If I miss the point then that’s just too bad, the map was marked in advance and not by me. I am interpreting their scribbles and lines and not really getting what I want out of this trip. Their seems like their was a road on this map that was ‘less travelled’ and so it disappeared. The ‘machine’ won’t let me interpret the map my way, follow the highways and bi-ways only. I am a brave new person though, not them. So what if I cut across some lines and make my own path, cause I can see a path and I want to take it. Then maybe I should, I’ll be ostracized by the ‘machine’ but what’s that matter to me. The people who adopt the ‘machine’ don’t even know what they adopt anyways, they believe the map is infallible.
It’s a trek alright. Making a path that some other people used to use, seems covered in long grass but I think it’s there and the ‘machine’ tells me not to see it. Still, I see something and that something can’t be nothing, can it? The ‘machine’ was part of me for a long time and doing this new path makes me doubt. I am sure other people have travelled here before and that’s comforting, in a historical sense only. The other people around me offer absolutely no comfort whatsoever, they doubt first anyways…must be the ‘machine’ that puts that there in people.
I am only starting this travel. I am asking others to come along but they can’t see a path that doesn’t exist to them. I was shown the path one time, by the ‘I am’ that is part of the ‘machine’ but isn’t. Could I be wrong? All I have to go on is blind faith and believe me it’s quite blind right now, even the map from the ‘machine’ says so. But that experience I had with the ‘I am’ seems to supercede the ‘machine’ and even the map. The ‘machine’ is in my head still, but that is slowly fading with each step I take. Even if I have to cut the grass to find the path I will. I am so determined by my experience that the ‘machine’ lost its hold on me.
The ‘machine’ says it cared but on closer inspection is that even possible? I broke some of it’s rules and became an outcast to it, the laws it kept made sure I was judged accordingly. It never threw me out but never gave me much hope after that point either. Farewell ‘machine’, I guess the road ‘less travelled’ has to be tried out sometime, by someone, brave.

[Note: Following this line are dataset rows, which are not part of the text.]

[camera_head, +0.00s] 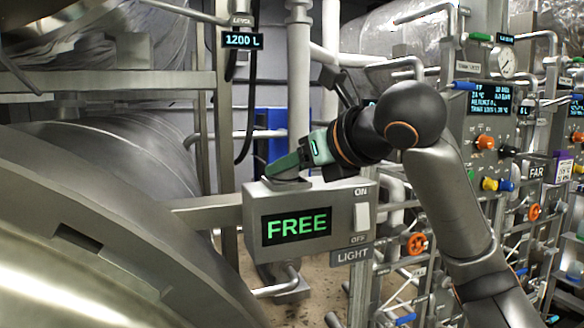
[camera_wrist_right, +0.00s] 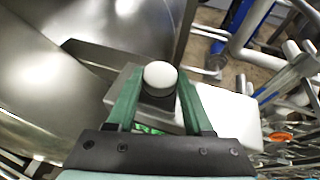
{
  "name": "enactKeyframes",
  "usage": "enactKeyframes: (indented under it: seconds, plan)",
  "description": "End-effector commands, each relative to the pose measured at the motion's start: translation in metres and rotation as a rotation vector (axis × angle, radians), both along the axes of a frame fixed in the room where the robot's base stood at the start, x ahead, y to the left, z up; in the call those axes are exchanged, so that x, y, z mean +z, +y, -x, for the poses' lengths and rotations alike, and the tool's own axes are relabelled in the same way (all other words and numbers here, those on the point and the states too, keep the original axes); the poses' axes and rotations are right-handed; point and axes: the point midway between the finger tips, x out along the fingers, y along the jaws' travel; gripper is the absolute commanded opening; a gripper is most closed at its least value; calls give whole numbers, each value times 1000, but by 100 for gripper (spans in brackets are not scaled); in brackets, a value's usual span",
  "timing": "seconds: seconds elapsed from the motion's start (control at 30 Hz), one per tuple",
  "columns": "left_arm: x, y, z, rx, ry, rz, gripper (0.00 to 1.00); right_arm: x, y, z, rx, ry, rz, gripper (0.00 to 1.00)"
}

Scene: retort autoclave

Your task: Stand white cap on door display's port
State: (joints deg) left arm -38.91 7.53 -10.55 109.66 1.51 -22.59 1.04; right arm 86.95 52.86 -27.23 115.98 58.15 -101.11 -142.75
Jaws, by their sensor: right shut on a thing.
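The door display (camera_head: 254,212) is a grey box reading FREE in green, with a light switch on its right side. A dark piece (camera_wrist_right: 158,98) shows just beside the cap, over the box's grey top. I cannot tell whether the cap touches the port. The head view hides the cap. My left gripper is out of view.
A large round metal vessel (camera_head: 120,180) fills the left. A horizontal bar (camera_head: 205,210) joins the box from the left. Pipes and a control panel (camera_head: 489,100) with knobs and gauges crowd the right. A 1200 L sign (camera_head: 242,40) hangs above.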

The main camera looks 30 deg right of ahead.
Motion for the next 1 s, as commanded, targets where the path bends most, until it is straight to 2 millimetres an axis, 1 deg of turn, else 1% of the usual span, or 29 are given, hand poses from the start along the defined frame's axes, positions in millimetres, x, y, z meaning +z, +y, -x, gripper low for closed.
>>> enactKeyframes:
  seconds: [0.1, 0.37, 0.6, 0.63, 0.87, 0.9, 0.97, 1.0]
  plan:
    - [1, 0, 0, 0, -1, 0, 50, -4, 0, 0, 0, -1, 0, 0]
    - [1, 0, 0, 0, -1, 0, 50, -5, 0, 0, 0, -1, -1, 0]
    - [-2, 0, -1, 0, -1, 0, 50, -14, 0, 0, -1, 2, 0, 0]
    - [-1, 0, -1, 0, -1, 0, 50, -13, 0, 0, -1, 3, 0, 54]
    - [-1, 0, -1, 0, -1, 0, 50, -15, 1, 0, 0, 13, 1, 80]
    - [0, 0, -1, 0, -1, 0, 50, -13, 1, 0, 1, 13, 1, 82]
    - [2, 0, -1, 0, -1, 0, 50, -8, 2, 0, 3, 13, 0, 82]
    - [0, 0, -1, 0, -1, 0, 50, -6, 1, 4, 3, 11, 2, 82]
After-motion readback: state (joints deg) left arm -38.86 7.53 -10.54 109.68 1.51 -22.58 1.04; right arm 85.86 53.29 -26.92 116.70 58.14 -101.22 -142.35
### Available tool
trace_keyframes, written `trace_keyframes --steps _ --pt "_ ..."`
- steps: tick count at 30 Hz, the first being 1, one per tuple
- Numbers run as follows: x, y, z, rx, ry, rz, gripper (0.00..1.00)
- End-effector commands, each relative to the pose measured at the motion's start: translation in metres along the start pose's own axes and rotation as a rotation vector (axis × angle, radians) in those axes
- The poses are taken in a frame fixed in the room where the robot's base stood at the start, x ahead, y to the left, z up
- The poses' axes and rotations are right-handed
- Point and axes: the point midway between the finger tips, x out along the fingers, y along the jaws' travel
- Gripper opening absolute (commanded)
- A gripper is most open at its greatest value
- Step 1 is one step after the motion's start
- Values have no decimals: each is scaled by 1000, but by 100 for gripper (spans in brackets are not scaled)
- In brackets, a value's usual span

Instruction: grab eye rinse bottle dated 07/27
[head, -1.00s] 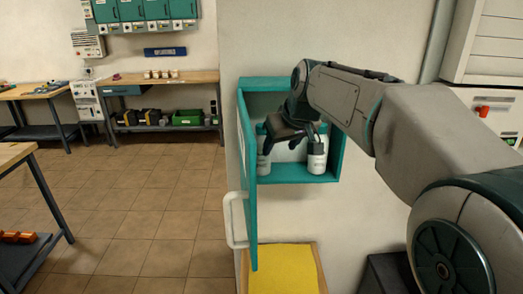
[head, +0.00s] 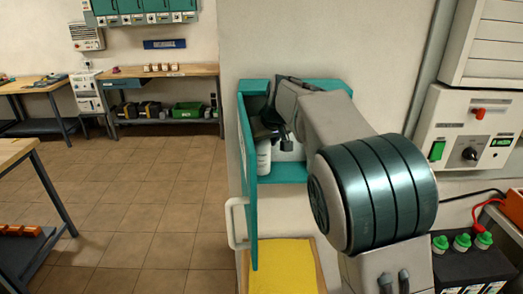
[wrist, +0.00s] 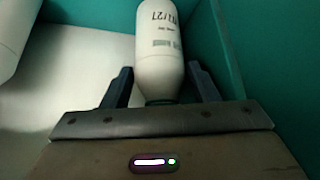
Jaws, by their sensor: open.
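In the wrist view a white bottle (wrist: 160,45) lies between the two dark fingers of my open gripper (wrist: 159,72). Its label date ends in "/27"; the digits before that are not clear to me. A second white bottle (wrist: 12,38) is cut off at the left edge. In the head view my gripper (head: 272,130) is inside the teal wall cabinet (head: 318,85), above and beside a white bottle (head: 264,157) near the open door. My arm hides the cabinet's right part.
The cabinet's teal door (head: 248,185) stands open on the left, with a white handle (head: 235,222). A yellow-topped surface (head: 280,268) is below. A control panel (head: 465,135) and a battery with green caps (head: 463,243) are at the right.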

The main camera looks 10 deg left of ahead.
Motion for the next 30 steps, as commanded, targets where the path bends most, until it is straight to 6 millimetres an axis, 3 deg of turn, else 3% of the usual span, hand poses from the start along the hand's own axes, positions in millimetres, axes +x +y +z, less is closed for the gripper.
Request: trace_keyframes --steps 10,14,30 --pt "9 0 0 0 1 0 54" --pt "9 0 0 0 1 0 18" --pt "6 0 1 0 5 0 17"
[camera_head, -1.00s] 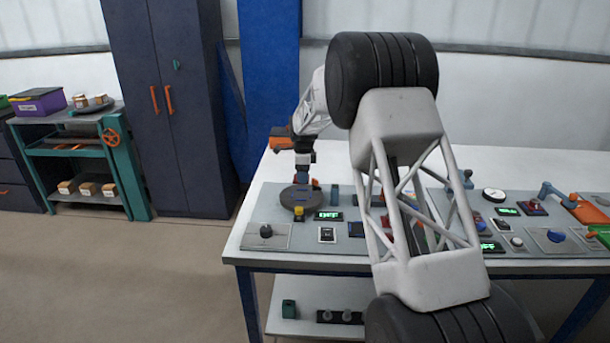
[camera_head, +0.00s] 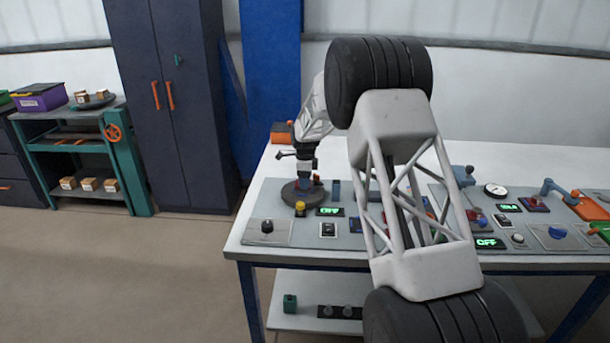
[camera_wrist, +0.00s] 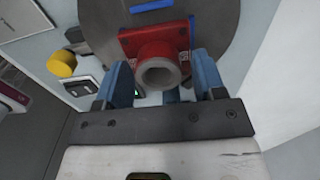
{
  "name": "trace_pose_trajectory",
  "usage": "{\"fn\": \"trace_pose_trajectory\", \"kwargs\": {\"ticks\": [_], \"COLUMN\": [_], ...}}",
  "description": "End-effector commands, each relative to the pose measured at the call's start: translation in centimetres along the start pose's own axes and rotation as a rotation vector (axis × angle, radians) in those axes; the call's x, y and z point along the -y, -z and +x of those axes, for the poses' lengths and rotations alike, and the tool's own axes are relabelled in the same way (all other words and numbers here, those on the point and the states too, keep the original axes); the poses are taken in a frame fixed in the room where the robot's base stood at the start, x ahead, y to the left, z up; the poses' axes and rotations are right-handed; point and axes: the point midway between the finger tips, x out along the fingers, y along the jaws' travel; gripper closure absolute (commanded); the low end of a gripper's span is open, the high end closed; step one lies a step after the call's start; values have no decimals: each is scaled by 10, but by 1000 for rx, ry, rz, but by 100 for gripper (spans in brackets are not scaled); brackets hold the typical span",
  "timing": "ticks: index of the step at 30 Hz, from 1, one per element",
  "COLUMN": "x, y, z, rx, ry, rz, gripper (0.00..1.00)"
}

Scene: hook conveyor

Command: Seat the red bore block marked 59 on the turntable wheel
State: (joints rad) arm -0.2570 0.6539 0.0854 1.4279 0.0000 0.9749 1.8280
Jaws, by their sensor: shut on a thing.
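The red bore block (camera_wrist: 153,40) is in the wrist view, with its round collar and grey bore facing the camera between my two blue fingers. My gripper (camera_wrist: 162,75) is shut on it. The dark grey turntable wheel (camera_wrist: 222,25) lies behind the block and has blue marks on its face. Whether the block touches the wheel or is a little above it I cannot tell. The number on the block is not readable. In the head view my gripper (camera_head: 304,181) is low over the wheel (camera_head: 291,196), and only a small bit of red shows there.
A yellow knob (camera_wrist: 61,64) stands beside the wheel. My arm hides the panel's middle. A gauge (camera_head: 495,190) and levers stand at the right.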

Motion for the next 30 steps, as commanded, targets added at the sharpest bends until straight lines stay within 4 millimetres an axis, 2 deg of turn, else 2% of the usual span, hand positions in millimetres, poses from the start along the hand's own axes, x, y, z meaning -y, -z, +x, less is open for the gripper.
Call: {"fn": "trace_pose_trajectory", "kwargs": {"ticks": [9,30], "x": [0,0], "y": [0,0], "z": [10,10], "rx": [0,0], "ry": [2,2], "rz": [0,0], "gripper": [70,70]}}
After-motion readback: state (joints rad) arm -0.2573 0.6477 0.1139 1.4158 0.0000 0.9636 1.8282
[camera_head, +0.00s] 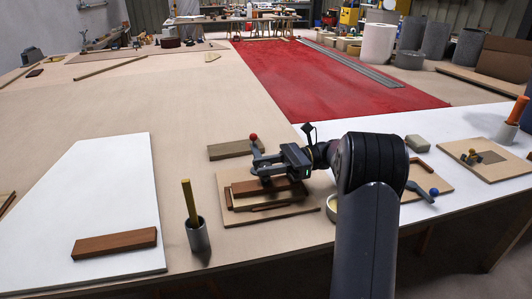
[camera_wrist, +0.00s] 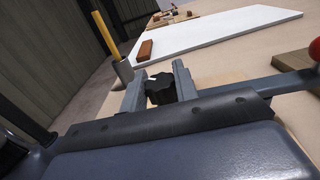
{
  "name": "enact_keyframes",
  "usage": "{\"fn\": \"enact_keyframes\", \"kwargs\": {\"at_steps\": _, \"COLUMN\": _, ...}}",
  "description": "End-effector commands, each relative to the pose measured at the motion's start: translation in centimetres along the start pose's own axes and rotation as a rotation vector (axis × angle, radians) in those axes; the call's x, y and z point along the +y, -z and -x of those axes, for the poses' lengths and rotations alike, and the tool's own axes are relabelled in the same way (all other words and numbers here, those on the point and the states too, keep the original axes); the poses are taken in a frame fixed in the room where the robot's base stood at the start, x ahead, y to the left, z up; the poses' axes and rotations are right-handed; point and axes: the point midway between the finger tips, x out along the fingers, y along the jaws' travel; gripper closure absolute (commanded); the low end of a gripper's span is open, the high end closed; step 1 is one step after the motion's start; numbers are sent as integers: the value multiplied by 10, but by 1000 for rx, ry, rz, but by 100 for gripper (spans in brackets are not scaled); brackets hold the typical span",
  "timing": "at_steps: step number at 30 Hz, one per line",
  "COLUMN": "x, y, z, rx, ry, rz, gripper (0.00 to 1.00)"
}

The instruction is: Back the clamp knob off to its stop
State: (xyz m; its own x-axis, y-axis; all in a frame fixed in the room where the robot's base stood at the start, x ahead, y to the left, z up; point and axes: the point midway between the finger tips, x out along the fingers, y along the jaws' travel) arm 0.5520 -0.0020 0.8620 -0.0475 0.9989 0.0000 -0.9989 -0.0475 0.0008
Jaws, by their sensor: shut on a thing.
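The clamp knob (camera_wrist: 160,88) is black and lobed. In the wrist view it sits between the two grey fingers of my gripper (camera_wrist: 158,90), which are shut on it from both sides. A grey lever (camera_wrist: 265,84) with a red ball end (camera_wrist: 315,50) shows at the right of the wrist view. The red ball also shows in the head view (camera_head: 253,137), just behind my gripper. Most of the clamp body is hidden.
A brown wood block (camera_head: 268,189) lies on the board under my gripper. A grey cup (camera_head: 198,235) with a yellow-handled tool stands to the left. A white panel (camera_head: 115,185) carries a reddish block (camera_head: 115,242).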

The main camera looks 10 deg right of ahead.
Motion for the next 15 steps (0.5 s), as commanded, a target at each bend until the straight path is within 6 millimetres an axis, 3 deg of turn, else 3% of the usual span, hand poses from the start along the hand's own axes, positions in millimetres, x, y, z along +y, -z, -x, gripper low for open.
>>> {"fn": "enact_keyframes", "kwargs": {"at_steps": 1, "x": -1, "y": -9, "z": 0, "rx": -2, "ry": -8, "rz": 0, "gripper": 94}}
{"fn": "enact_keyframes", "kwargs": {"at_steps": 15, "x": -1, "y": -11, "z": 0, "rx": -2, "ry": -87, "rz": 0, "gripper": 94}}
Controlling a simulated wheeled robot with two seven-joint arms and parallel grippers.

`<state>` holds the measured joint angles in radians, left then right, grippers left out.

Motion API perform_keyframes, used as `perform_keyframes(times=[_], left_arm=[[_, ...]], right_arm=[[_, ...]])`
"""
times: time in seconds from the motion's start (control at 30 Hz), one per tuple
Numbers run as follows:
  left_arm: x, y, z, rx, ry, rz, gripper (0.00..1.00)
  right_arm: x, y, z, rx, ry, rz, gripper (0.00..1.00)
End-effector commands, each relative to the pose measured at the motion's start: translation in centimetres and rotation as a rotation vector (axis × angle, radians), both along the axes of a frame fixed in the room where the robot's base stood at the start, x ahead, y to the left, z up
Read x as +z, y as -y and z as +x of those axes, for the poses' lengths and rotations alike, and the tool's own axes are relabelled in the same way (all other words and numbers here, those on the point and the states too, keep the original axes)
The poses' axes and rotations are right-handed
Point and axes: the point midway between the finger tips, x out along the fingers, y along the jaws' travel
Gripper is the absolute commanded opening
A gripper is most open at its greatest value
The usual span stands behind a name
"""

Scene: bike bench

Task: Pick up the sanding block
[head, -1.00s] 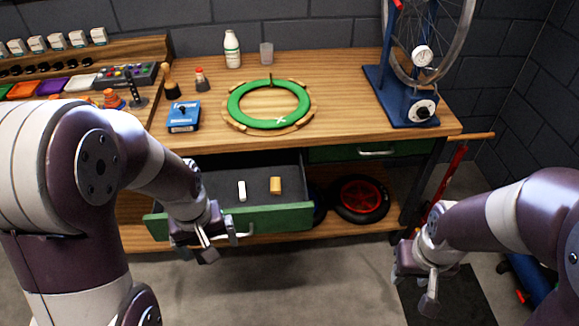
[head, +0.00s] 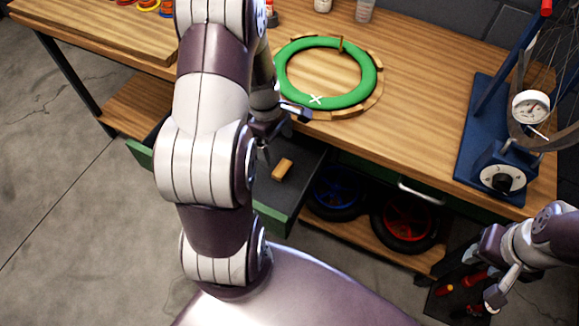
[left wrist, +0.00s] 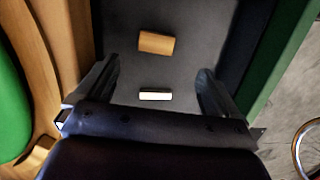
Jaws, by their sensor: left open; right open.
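A tan block (head: 282,169), which looks like the sanding block, lies on the dark floor of the open green-fronted drawer (head: 275,221). My left gripper (head: 285,133) is open and empty above the drawer, with its arm covering much of it in the head view. In the left wrist view the tan block (left wrist: 156,43) lies just beyond the open fingertips (left wrist: 159,68). A small white piece (left wrist: 155,95) lies between the fingers as seen from there. It is hidden in the head view. My right gripper (head: 480,280) is open and empty at the lower right, away from the drawer.
A green ring (head: 360,92) in a wooden form lies on the bench (head: 420,120) behind the drawer. A blue wheel stand (head: 480,175) stands to the right. Blue and red wheels (head: 405,222) sit on the lower shelf. The drawer walls bound the room around the block.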

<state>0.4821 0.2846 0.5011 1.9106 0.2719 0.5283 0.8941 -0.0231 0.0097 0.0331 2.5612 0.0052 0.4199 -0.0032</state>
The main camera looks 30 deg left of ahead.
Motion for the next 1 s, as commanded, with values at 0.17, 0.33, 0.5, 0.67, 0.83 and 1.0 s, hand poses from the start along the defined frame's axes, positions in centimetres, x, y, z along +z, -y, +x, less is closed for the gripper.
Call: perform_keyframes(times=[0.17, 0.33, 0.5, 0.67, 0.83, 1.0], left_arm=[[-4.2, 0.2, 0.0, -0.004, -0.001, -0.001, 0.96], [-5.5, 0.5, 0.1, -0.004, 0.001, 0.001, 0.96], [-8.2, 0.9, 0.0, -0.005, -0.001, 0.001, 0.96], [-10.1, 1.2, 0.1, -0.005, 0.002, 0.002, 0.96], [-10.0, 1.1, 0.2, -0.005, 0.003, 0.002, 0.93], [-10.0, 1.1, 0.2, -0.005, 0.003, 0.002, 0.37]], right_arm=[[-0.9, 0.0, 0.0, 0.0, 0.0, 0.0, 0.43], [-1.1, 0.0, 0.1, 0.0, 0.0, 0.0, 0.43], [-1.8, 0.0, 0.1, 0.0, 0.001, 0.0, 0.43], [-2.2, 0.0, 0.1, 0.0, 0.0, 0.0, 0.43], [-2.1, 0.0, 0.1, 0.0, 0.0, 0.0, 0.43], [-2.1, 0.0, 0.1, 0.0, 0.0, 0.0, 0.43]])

The path will reveal itself slowly in time, I am not the only one who looked on that map and saw what I saw. Others will slowly follow, I am sure. Slow is the right word, I am alone out here in tall grass. It’s the same map, the same ‘I am’, but I think the road they say isn’t there is. The Baptist did something similar, cleared a path, I recall such a great story. I will do something similar, the ‘machine’ missed this path and took others down its paved road instead. I will cut this grass and let others know, the path the ‘machine’ made wasn’t the only one. Were still going out into the same wilderness and this path still leads to the same city. Am I doing anything different? I am just not following that ‘machine anymore!